Дело бы сильно упростилось, если бы этот разговор смогла начать верховная государственная власть. Но видно, что она к этому не готова, и этот разговор приходится начинать снизу, и в какой-то момент она будет вынуждена в него втянуться. Без этого давления власть никогда на него не решится. Даже Лукашенко на него не смог бы решиться, не имей он прикрытия в виде России.
Диалог и национальная повестка дня
Важная задача, которая решается даже в проигранном споре, — задать «повестку дня». Мы должны возродить в людях уверенность в своем праве ставить на обсуждение те вопросы, которые они сами считают важными. Уже за время перестройки это право сумели у нас отобрать, политики с помощью СМИ стали жестко навязывать нам темы, которые нам следовало обсуждать. Всякие попытки гласно поставить под сомнение важность задаваемой нам «повестки дня» или переформулировать поставленную проблему, пресекались моментально и исключительно грубо — даже в отношении уважаемых людей.
То, что мы не сумели защитить свое право на постановку вопросов для обсуждения, было тяжелым поражением нашего народа. Само изъятие этого права как условие захвата реальной власти было важным открытием (его сделал в 1920-е годы американский специалист по пропаганде социолог Уолтер Липпман). Право создания «повестки дня» (agenda setting) заставляет людей принять такое представление о том, что важно и что неважно, что надо обсуждать, а что нет, которое может противоречить их интересам. Иными словами, реальные потребности, интересы, страдания людей просто исключаются из рассмотрения.
В 1989 г. был такой случай. Люди увидели, что перестройка заворачивает куда-то не туда. Вместо «Больше социальной справедливости» выходило совсем наоборот. В Верховном Совете СССР после очередной туманной речи Горбачева о благах демократии встал председатель Союза писателей СССР Юрий Бондарев и спросил: «Михаил Сергеевич! Вы подняли самолет в воздух, куда садиться-то будете? К чему нас должна вывести перестройка?» Вопрос разумный, задает его человек почтенный. Но вопрос не только замяли, но и приравняли поступок Бондарева чуть ли не к фашизму. Он осмелился нарушить заданную Горбачевым и его кликой повестку дня и поставить реальный вопрос, который волновал всю страну. Если бы его попытка удалась, начался бы процесс, который сразу разрушил бы всю систему власти Горбачева.
Любая антинародная власть не допускает нарушения своей монополии на «повестку дня». Кровавое воскресенье 1905 г. потому и произошло, что рабочие с хоругвями пошли к царю, чтобы подать ему петицию с перечнем своих нужд. А петиции были запрещены законом. Закон этот понемногу стали нарушать главы дворянских собраний и земств. Но когда такую же попытку сделали рабочие, правительство пошло на небывалую меру — и произошла катастрофа.

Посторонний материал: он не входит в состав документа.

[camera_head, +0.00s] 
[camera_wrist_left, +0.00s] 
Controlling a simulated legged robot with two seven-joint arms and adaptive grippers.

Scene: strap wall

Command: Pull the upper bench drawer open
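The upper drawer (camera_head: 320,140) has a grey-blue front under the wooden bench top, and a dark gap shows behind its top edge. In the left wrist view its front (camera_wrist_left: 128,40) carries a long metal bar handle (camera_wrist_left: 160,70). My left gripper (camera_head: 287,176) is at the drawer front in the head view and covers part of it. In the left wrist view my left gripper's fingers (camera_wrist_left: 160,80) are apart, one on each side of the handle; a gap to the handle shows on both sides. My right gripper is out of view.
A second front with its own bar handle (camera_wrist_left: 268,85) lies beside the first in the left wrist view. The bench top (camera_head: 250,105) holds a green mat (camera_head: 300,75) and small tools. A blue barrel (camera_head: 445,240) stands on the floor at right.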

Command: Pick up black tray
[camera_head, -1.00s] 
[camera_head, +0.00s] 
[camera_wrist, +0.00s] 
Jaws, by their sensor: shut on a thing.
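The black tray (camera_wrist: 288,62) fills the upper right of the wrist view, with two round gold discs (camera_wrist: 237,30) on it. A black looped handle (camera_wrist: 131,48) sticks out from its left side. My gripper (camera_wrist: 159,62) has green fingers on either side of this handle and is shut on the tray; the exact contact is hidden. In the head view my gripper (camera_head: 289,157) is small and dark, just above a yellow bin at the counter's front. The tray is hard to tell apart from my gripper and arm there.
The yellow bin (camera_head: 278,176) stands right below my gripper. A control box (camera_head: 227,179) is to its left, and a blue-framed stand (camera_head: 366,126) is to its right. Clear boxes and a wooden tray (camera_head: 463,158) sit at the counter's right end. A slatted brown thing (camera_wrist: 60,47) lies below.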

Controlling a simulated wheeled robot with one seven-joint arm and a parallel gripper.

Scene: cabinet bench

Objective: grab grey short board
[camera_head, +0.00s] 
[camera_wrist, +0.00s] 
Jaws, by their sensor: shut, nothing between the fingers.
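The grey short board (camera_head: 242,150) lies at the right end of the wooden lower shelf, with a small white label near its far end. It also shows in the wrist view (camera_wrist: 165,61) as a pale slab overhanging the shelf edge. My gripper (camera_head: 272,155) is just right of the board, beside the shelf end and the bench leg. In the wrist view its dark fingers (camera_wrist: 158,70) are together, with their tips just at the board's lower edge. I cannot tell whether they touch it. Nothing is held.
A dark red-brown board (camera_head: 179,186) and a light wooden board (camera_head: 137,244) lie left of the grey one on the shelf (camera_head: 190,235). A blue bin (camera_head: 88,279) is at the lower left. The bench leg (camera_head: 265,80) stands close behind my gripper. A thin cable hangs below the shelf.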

Нам не надо ходить с петициями — ни к Кремлю, ни к Абрамовичу. Мы должны научиться создавать нашу «повестку дня» внизу, в разговорах хотя бы с одним человеком, потом в группе, потом в зале собрания. Если это сделаем умело, то и уличных митингов не понадобится. Вопросы, четко и одновременно поставленные большой массой людей, становятся большой политической силой.
Наконец, проигранный спор дает человеку такой опыт, какого не заменить никакими теоретическими занятиями, нам нужно тренироваться. И очень быстро мы начнем побеждать — потому что наши идеалы и интересы совпадают с идеалами и интересами подавляющего большинства русских людей. Отстаивая эти идеалы и интересы, мы будем делать шаг вперед, даже проигрывая спор — из-за нехватки знаний или нахальства. Нахальству учиться не будем, а знания помогут справиться и с наглецами.
РУССКИЙ НАЦИОНАЛИЗМ
Национализм и патриотизм
В проблеме объединения русских нельзя обойтись без применения понятий нация, национализм, национальное государство и патриотизм. Все они многозначны и расплывчаты, и каждый раз надо учитывать, о какой стороне этих понятий идет речь. Сделаем первый шаг в разграничении двух понятий — национализм и патриотизм.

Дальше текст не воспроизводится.